Conventional surveying of course has its place and we routinely find that it compliments laser scanning surveys. For example, a total station survey to produce CAD building detail can be cross-checked against a scan point cloud. Laser scan setup positions can be coordinated using the familiar occupation and backlight method, using a special target that can be detected by the scanner. Depending on the accuracies needed, total station traversing or GPS observations are used to tie point cloud data into real world coordinates.
The example below is from a refurbishment project where a total station was used to produce linework for building features such as window openings, vents, pipes etc.

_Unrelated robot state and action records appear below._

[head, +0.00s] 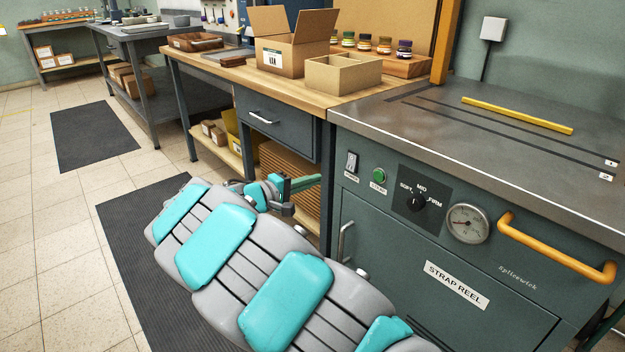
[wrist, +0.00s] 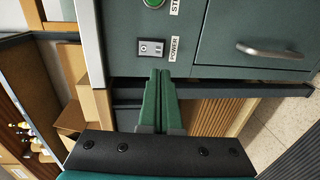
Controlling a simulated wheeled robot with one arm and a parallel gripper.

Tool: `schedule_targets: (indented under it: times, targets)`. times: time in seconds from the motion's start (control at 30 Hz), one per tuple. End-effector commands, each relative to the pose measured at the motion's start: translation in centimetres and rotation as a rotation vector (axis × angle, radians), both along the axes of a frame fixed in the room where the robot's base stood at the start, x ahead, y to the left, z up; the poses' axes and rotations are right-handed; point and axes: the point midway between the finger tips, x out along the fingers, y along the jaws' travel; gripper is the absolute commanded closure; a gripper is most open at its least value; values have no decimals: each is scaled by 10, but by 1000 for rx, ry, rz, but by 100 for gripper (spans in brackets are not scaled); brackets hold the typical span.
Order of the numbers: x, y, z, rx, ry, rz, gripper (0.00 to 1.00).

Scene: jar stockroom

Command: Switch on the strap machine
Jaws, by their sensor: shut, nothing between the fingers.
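The strap machine (head: 376,235) is a dark green cabinet with a steel top, at the right in the head view. Its power switch (head: 351,162) is a small rocker on a pale plate at the left end of the front panel. The switch (wrist: 151,47) also shows in the wrist view, beside a POWER label; I cannot tell which way it is set. My gripper (head: 319,181) is shut and empty, left of and a little below the switch in the head view. In the wrist view, my green fingertips (wrist: 160,75) are just below the switch plate, apparently apart from it.
A green button (head: 379,174), a SOFT-MID-FIRM knob (head: 416,202), a gauge (head: 467,223) and a yellow handle (head: 555,248) share the panel. A wooden-topped bench (head: 225,75) with an open carton (head: 286,50) adjoins at left. Dark mats (head: 150,225) lie on the tiled floor.

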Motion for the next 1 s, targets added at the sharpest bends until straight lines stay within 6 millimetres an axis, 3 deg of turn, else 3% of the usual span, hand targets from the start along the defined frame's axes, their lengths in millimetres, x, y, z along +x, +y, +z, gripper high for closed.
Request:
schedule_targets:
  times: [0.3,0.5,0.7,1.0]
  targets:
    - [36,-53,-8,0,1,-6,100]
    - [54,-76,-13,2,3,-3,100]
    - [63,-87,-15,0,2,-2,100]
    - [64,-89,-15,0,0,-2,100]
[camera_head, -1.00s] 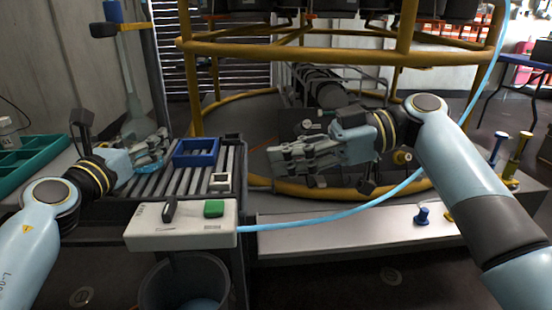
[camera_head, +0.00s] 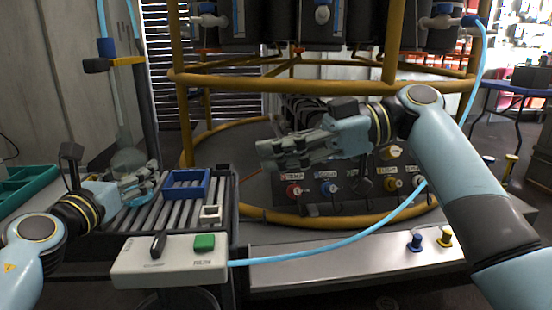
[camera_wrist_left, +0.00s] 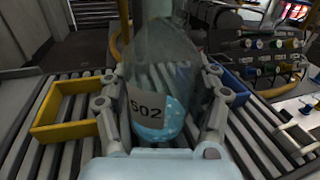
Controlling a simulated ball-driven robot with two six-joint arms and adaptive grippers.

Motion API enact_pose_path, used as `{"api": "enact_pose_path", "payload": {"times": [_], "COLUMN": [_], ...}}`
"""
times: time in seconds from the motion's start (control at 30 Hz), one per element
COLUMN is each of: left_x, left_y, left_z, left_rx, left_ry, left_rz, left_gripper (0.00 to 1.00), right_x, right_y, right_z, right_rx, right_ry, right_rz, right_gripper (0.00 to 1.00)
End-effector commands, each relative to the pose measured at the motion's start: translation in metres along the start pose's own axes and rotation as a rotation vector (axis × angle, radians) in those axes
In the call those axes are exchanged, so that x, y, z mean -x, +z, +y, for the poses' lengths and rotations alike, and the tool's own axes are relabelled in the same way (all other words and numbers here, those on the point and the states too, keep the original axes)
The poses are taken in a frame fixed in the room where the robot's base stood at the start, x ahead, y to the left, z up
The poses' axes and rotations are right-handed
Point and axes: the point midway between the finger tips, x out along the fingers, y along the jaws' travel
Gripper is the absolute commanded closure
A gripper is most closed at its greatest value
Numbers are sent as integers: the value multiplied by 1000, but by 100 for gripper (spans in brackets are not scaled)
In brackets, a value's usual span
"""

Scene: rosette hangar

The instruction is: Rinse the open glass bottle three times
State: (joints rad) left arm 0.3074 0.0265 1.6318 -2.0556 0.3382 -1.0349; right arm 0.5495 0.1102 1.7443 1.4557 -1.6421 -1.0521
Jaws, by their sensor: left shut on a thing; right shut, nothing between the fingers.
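A clear glass bottle (camera_wrist_left: 165,60) labelled S02 stands between the fingers of my left gripper (camera_wrist_left: 160,115). Some blue liquid lies in its lower part. In the head view the bottle (camera_head: 127,160) is partly hidden by my left gripper (camera_head: 150,180), which is shut on it over the roller rack (camera_head: 150,215). I cannot tell whether its base touches the rollers. My right gripper (camera_head: 268,152) is shut and empty, in front of the round yellow-framed station.
A control box (camera_head: 125,265) with a black switch and green button (camera_head: 204,242) fronts the rack. A blue tray (camera_head: 186,186) and a yellow tray (camera_wrist_left: 62,112) sit on the rollers. A blue hose (camera_head: 330,248) crosses the front. Labelled knobs (camera_head: 330,187) line the station.

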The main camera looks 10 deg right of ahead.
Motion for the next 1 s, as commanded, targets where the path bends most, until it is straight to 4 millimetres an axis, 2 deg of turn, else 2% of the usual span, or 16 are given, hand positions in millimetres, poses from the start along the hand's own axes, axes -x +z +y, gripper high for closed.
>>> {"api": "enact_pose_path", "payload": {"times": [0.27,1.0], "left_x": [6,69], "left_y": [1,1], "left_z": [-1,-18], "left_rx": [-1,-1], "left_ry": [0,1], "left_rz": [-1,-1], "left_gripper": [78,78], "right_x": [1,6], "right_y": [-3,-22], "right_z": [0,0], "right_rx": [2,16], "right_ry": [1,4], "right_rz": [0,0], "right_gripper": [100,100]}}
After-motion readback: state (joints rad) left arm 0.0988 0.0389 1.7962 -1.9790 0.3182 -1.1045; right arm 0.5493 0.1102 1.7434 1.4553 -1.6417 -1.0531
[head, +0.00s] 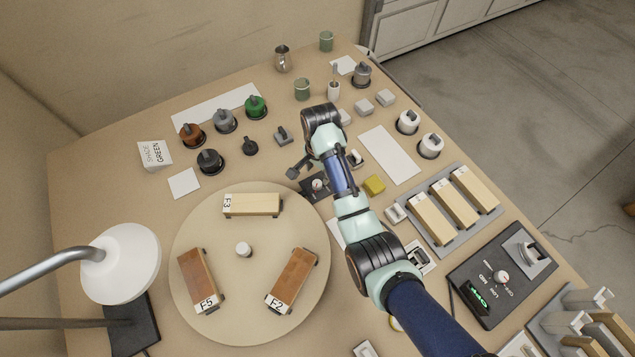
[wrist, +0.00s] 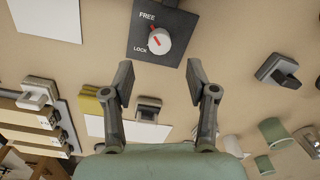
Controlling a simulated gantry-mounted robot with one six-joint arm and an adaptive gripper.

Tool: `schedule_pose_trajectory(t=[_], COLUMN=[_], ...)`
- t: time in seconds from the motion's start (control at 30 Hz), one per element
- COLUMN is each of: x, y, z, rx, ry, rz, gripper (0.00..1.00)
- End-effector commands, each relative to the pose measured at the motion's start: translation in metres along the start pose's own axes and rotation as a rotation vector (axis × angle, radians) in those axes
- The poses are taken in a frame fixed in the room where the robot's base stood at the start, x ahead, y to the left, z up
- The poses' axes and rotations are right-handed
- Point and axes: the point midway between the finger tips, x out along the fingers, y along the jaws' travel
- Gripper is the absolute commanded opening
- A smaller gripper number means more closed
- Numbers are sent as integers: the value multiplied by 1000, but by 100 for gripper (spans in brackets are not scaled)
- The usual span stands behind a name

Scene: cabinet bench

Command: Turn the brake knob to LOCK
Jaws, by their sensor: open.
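The brake knob (wrist: 159,41) is a round white knob with a red mark, on a dark plate (wrist: 177,22) lettered FREE above and LOCK at lower left. The red mark seems to lean to the upper left, nearer FREE. In the head view the knob (head: 317,184) and its plate sit just right of the round board, partly covered by my arm. My gripper (wrist: 160,76) is open and empty. In the wrist view its fingertips are apart, below the knob in the picture, and not touching it. In the head view my gripper (head: 296,171) shows only partly, beside the plate.
A turntable (head: 245,310) carries wooden blocks. A yellow block (head: 374,185) and small switches lie right of the plate. Several dark and coloured knobs (head: 256,106) stand behind. A dark panel (head: 480,260) with another dial is at the right. A lamp (head: 120,262) is at the left.

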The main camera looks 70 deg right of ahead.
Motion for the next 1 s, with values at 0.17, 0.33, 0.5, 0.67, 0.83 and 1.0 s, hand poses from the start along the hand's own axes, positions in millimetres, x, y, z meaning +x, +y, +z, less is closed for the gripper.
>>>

This was cross-checked using the point cloud data, however one further deliverable was generated that could not be derived easily using conventional data: an analysis of the verticality of the walls of the building was made by comparing the measured point cloud surface to a vertical model plane. Bespoke software is used to carry out deviation analysis of the actual surface versus the theoretical model. This information is essential for projects such as building refurbishment or analysing movement due to subsidence.
The instrument used for this survey was a Faro Focus 3D. The software used to process the data was Faro Scene (registration and export), Pointools View Pro (ortho rendering) and Topcon Scanmaster (analysis and QA checks)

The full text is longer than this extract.